I’ll always remember a long conversation I had with him about the Holy Spirit.
So grateful for his witness to Jesus & scholarship. pic.twitter.com/dcr1orVu01
— Rich Villodas (@richvillodas) October 26, 2022
W. David O. Taylor, associate professor of theology at Fuller Theological Seminary, tweeted about Fee’s impact on his life and teaching:
“Let me hear you pray, let me hear you sing, and I’ll write your theology.”
That’s what the NT scholar Gordon Fee told us time after time in class @regentcollege. I now quote him time after time in my own classes—b/c it’s true.
Sing your heart out, Gordon. You deserve it. RIP.
— W. David O. Taylor (@wdavidotaylor) October 26, 2022
Fellow Pentecostal New Testament scholar Mark Chironna offered another heartfelt tribute:
One of the pioneers in Pentecostal Scholarship, Dr. Gordon Fee, has gone home to his reward. Our prayers are with his daughter Dr Cherith Fee Nordling, all her brothers, and the entire Fee clan. Gordon impacted my life from the 1970’s on. His passion was palpable. Memory Eternal.

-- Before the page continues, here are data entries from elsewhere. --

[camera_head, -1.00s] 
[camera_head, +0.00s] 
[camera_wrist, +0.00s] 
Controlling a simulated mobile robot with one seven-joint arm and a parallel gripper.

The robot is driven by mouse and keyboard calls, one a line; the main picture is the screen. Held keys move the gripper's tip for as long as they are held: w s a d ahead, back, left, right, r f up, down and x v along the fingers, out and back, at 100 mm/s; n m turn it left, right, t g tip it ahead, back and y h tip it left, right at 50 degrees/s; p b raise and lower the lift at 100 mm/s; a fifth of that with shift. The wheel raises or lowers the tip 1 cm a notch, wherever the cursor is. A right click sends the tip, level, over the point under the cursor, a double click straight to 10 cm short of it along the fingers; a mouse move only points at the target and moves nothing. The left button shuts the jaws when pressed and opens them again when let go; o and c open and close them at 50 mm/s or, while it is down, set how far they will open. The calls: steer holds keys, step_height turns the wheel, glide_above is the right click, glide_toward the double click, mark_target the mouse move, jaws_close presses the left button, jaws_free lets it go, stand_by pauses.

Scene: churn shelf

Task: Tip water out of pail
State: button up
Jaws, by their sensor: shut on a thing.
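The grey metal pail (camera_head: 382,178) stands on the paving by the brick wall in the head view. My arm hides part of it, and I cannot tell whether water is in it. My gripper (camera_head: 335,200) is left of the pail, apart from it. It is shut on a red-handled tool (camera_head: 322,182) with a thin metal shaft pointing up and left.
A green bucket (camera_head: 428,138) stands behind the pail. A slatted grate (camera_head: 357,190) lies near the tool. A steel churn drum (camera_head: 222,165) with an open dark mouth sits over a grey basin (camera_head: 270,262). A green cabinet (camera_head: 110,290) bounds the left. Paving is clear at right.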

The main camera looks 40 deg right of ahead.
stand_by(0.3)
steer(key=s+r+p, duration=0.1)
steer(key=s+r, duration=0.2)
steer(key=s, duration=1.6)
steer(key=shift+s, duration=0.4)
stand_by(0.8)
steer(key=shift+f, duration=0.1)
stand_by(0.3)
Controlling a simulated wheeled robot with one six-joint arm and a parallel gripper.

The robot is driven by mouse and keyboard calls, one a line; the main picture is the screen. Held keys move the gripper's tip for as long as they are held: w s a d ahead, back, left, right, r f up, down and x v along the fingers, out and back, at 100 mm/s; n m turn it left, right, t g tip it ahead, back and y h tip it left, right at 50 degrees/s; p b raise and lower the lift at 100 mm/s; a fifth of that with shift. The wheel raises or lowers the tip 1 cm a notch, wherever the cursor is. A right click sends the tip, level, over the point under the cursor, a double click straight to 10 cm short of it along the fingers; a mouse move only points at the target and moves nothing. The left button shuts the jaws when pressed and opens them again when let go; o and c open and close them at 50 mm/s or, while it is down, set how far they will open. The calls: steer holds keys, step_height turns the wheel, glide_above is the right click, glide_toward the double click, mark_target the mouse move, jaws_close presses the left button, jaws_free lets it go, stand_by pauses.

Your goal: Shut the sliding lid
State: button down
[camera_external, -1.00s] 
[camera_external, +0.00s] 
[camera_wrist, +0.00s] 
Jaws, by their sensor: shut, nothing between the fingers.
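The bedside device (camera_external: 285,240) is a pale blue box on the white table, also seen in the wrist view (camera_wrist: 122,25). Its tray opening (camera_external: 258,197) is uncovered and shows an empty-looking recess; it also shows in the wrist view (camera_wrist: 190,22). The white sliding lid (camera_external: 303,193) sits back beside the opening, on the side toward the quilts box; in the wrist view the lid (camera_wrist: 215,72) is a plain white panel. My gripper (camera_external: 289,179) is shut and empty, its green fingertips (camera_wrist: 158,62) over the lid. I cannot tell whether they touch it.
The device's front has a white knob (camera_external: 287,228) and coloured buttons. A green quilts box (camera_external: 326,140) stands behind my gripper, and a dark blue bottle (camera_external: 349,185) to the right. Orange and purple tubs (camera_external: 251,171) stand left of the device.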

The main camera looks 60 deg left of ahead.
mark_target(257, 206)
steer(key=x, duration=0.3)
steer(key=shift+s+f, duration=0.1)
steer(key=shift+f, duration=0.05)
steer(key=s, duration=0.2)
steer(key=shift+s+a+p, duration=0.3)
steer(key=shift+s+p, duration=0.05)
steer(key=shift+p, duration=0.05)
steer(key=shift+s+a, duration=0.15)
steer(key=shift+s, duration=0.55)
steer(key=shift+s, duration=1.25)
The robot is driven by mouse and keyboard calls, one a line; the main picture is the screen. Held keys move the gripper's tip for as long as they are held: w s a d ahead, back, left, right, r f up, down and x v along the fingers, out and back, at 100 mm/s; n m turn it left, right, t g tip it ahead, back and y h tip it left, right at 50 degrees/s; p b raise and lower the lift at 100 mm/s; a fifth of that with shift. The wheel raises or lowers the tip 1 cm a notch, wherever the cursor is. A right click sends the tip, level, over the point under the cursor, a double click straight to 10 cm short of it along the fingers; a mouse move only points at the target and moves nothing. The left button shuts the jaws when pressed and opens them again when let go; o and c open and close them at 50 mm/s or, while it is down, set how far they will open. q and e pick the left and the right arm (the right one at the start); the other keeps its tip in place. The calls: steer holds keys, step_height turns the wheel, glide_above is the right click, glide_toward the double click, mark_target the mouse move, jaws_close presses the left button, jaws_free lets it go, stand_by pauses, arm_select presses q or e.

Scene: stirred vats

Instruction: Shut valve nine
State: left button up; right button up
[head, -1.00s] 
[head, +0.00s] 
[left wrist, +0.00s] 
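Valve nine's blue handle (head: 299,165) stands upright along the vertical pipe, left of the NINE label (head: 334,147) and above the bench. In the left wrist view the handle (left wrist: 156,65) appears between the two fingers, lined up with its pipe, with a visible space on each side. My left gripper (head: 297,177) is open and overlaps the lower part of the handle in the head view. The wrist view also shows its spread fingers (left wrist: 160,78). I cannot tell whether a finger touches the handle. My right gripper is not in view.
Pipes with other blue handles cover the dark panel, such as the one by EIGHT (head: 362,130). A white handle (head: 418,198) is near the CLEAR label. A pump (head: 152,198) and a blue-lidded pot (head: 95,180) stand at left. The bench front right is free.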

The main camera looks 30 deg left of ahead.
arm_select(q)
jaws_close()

— Mark Chironna (@markchironna) October 26, 2022
Fee’s wife, Maudine, died in 2014. He leaves behind four children: Mark (Robin), Cherith Fee Nordling (Robert), Brian (Maria) and Craig (Ellen); thirteen grandchildren; and two great-grandchildren. Plans are underway for a memorial service in New York City and another in Vancouver, British Columbia, next spring.